* START *
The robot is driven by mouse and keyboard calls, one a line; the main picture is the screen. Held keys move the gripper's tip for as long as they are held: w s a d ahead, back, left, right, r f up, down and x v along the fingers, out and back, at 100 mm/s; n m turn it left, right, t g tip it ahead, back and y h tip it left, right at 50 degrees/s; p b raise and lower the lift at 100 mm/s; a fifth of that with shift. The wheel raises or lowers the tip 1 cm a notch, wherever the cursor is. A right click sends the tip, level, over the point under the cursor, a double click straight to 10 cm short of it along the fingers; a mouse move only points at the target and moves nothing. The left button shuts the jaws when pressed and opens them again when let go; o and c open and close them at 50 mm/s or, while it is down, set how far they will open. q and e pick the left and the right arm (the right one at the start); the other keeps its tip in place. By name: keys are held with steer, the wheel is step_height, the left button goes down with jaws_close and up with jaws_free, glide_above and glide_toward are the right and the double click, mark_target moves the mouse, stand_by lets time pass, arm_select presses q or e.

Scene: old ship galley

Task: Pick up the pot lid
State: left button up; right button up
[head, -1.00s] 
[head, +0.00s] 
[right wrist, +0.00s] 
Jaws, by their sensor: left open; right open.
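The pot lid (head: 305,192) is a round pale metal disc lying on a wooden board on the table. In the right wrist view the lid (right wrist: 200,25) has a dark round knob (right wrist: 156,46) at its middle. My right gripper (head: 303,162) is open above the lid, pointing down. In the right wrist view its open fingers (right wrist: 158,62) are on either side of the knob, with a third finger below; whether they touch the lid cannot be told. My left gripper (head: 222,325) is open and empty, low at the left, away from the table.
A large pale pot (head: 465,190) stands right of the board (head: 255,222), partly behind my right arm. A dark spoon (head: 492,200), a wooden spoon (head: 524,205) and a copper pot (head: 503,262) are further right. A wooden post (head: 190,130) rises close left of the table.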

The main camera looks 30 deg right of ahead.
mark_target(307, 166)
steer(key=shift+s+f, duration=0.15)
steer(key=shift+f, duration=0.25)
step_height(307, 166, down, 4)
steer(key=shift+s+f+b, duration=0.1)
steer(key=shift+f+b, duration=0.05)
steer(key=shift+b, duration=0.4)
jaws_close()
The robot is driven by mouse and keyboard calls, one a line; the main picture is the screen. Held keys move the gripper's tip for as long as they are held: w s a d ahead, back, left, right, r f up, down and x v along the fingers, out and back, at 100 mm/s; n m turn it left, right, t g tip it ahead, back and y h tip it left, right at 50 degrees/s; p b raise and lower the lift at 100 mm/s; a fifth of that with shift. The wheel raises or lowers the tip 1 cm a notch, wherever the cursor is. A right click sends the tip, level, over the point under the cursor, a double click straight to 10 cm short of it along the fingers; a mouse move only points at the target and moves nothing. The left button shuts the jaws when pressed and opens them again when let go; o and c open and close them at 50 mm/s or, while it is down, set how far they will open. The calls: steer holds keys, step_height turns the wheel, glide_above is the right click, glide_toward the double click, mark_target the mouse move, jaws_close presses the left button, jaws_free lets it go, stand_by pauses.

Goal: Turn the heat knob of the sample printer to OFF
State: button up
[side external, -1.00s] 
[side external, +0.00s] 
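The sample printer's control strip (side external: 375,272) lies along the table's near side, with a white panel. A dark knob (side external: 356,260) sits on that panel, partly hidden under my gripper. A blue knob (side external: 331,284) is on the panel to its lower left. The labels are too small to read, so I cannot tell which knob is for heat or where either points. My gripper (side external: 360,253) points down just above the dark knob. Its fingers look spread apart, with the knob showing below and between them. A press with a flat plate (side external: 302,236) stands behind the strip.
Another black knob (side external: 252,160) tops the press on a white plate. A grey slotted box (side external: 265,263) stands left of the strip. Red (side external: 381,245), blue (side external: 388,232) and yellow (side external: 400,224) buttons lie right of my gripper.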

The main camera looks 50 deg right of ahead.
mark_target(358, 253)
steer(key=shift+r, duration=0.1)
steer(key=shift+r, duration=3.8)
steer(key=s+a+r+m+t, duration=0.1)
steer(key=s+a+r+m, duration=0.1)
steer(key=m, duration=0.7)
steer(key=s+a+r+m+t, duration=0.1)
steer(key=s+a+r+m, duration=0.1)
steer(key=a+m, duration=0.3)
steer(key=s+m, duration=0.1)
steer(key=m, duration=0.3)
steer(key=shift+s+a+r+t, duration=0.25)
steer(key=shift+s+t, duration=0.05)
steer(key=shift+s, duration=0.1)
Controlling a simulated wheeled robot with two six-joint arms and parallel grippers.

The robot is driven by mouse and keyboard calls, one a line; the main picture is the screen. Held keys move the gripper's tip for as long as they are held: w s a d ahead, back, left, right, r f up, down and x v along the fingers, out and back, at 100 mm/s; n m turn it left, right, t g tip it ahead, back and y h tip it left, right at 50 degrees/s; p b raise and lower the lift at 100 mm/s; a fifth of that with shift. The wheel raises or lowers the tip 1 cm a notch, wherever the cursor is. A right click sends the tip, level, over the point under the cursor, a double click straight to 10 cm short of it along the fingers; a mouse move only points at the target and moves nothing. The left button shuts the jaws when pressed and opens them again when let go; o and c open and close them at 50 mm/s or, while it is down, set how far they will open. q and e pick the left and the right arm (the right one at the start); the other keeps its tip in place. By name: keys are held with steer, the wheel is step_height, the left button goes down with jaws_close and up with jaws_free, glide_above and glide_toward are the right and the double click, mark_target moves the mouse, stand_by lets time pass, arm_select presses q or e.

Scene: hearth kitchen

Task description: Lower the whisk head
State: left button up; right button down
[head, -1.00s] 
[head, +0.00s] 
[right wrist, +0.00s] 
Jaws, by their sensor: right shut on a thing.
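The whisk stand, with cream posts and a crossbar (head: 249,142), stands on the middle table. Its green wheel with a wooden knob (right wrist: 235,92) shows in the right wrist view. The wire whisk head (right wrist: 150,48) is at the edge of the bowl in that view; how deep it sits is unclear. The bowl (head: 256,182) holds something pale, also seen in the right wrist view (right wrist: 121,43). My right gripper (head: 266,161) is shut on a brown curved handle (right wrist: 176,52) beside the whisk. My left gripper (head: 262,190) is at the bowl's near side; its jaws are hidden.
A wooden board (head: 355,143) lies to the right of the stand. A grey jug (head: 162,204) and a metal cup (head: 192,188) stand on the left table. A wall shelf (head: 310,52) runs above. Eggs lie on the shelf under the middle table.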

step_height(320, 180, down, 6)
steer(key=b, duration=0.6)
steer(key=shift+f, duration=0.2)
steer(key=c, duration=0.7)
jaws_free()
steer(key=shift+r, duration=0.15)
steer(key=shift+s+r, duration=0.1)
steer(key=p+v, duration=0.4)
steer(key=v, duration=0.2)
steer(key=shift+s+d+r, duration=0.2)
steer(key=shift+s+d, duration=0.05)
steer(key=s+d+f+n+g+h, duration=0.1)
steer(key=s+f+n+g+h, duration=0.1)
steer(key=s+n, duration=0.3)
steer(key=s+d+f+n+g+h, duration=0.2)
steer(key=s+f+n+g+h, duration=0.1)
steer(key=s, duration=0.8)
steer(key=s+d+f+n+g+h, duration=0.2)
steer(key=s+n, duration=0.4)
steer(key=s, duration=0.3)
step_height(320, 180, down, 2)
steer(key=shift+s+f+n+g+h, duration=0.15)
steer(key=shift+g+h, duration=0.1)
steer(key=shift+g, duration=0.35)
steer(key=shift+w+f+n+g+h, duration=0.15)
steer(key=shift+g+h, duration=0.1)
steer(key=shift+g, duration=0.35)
* END *
Goal.
Lines from the records above that hold "Task" are the ones to list.

Full solution.
Task: Pick up the pot lid
Task description: Lower the whisk head

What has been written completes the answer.